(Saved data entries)
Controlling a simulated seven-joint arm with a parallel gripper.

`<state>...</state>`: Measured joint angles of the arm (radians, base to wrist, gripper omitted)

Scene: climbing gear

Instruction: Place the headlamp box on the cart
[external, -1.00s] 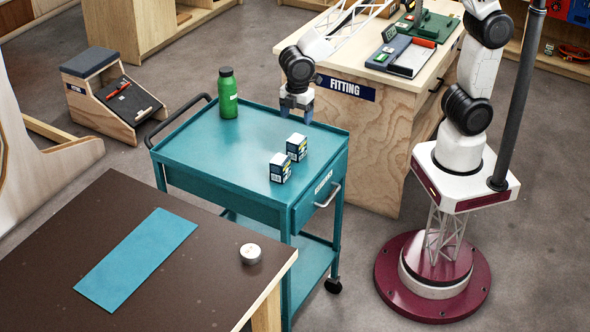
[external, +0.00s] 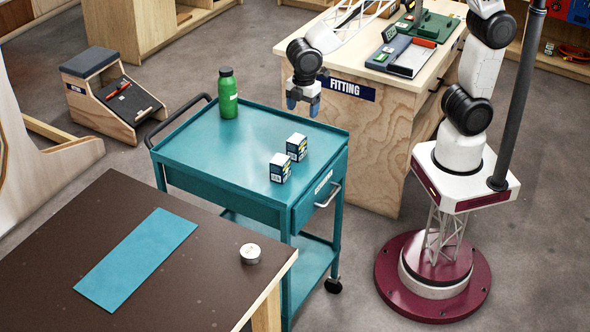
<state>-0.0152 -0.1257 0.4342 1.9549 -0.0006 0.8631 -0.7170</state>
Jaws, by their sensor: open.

* * *

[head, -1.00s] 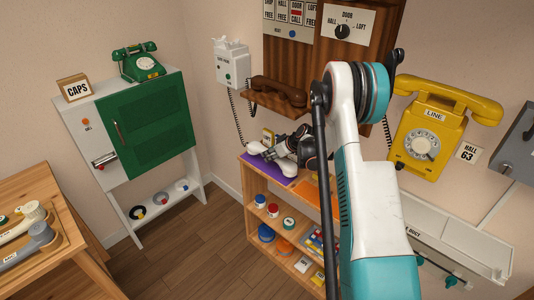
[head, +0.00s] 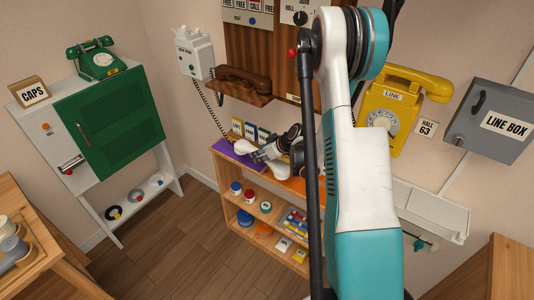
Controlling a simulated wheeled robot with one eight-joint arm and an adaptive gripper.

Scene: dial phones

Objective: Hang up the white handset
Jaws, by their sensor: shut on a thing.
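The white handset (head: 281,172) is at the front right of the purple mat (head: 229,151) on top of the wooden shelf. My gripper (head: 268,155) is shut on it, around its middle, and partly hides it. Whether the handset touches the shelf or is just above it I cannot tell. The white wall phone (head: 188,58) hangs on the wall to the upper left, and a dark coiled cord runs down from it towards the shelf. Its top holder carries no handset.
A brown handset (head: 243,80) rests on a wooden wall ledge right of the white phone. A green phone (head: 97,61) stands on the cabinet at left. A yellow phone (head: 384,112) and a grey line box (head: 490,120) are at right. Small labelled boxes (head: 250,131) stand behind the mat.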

---

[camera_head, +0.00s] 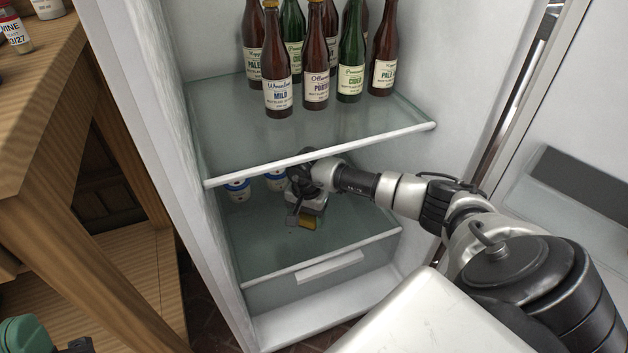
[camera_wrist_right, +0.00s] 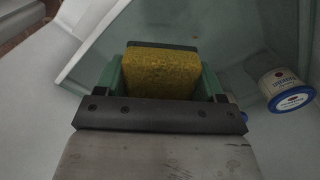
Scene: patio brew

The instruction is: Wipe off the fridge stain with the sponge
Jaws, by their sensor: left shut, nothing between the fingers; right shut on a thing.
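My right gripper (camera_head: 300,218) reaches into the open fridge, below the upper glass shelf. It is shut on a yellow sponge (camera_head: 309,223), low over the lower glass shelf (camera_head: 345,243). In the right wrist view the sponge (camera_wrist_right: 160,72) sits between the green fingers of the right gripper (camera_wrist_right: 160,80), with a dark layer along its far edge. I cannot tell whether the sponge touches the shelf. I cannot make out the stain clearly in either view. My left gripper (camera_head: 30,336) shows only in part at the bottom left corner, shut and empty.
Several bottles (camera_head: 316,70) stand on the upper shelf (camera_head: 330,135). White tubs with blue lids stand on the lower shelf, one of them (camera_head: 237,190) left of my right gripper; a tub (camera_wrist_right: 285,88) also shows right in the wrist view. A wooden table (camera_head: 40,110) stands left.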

*Given exercise*. Keep to the lines above from the line with "Instruction: Place the" to the line with "Jaws, by their sensor: open.", and set down exactly those, inclusive, with nothing else and every picture left out.

*Full output*.
Instruction: Place the headlamp box on the cart
[external, -1.00s] 
[external, +0.00s] 
<state>-0.0152 -0.1257 0.4342 1.9549 -0.0006 0.8631 -0.7170</state>
Jaws, by their sensor: open.

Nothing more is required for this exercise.